■ Dataset section
╔══

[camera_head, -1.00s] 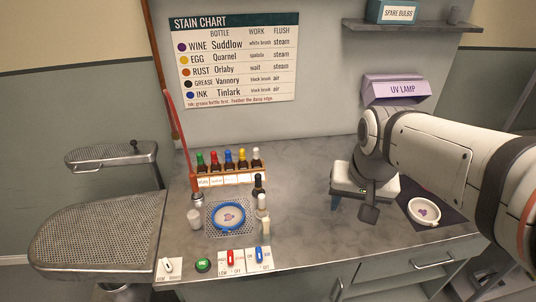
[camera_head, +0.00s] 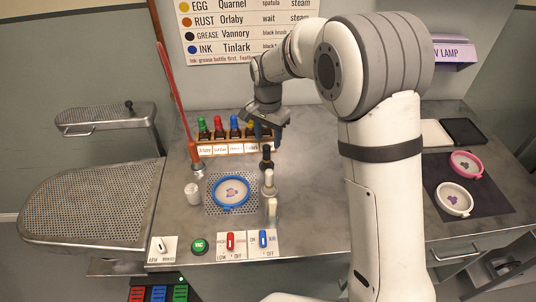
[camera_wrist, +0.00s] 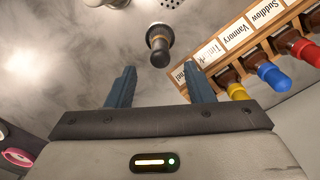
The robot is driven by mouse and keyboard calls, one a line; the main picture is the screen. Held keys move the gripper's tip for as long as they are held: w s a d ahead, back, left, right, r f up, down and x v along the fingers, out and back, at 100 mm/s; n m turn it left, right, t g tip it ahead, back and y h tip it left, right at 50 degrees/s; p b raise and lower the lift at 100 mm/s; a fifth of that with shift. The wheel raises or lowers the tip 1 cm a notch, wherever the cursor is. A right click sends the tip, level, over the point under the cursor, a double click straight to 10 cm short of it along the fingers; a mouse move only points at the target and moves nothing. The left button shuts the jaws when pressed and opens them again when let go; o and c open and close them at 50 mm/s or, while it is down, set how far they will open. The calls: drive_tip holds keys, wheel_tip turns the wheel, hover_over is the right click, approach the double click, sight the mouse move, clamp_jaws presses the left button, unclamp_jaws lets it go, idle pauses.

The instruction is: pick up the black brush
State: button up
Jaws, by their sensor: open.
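I cannot make out a black brush with certainty in either view. My gripper (camera_head: 267,134) is over the right end of the bottle rack, near a dark bottle-shaped item (camera_head: 266,157). In the wrist view its two blue fingers are apart with nothing between them (camera_wrist: 160,88). The dark item with a tan band (camera_wrist: 159,45) shows just beyond the fingertips, apart from them.
The bottle rack (camera_head: 225,150) with coloured caps is close to my gripper. A pink hoop (camera_head: 466,164) and white hoop (camera_head: 454,199) lie right. Bare counter lies mid-right.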

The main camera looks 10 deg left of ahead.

╚══

■ Problem details
All the material shown above is to be copied exactly, with no pictures carried over.

■ Exercise solution
[camera_head, -1.00s] 
[camera_head, +0.00s] 
[camera_wrist, +0.00s] 
The robot is driven by mouse and keyboard calls, one a line; the main picture is the screen. Held keys move the gripper's tip for as long as they are held: w s a d ahead, back, left, right, r f up, down and x v along the fingers, out and back, at 100 mm/s; n m turn it left, right, t g tip it ahead, back and y h tip it left, right at 50 degrees/s; p b raise and lower the lift at 100 mm/s; a fifth of that with shift. The wheel raises or lowers the tip 1 cm a notch, wherever the cursor is. A right click sends the tip, level, over the point under the cursor, a double click straight to 10 cm short of it along the fingers; a mouse move only points at the target and moves nothing. The left button shuts the jaws when pressed and opens them again when let go; o and c open and close them at 50 mm/s or, while it is down, set how far they will open. The calls: drive_tip holds keys, wheel_tip turns the wheel, hover_over is the right click, approach the double click, sight the mouse move, clamp_jaws presses the left button, unclamp_jaws lets it go, idle pauses.

The instruction is: pick up the black brush
State: button up
Jaws, by their sensor: open.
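I cannot make out a black brush with certainty in either view. My gripper (camera_head: 267,134) is over the right end of the bottle rack, near a dark bottle-shaped item (camera_head: 266,157). In the wrist view its two blue fingers are apart with nothing between them (camera_wrist: 160,88). The dark item with a tan band (camera_wrist: 159,45) shows just beyond the fingertips, apart from them.
The bottle rack (camera_head: 225,150) with coloured caps is close to my gripper. A pink hoop (camera_head: 466,164) and white hoop (camera_head: 454,199) lie right. Bare counter lies mid-right.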

The main camera looks 10 deg left of ahead.

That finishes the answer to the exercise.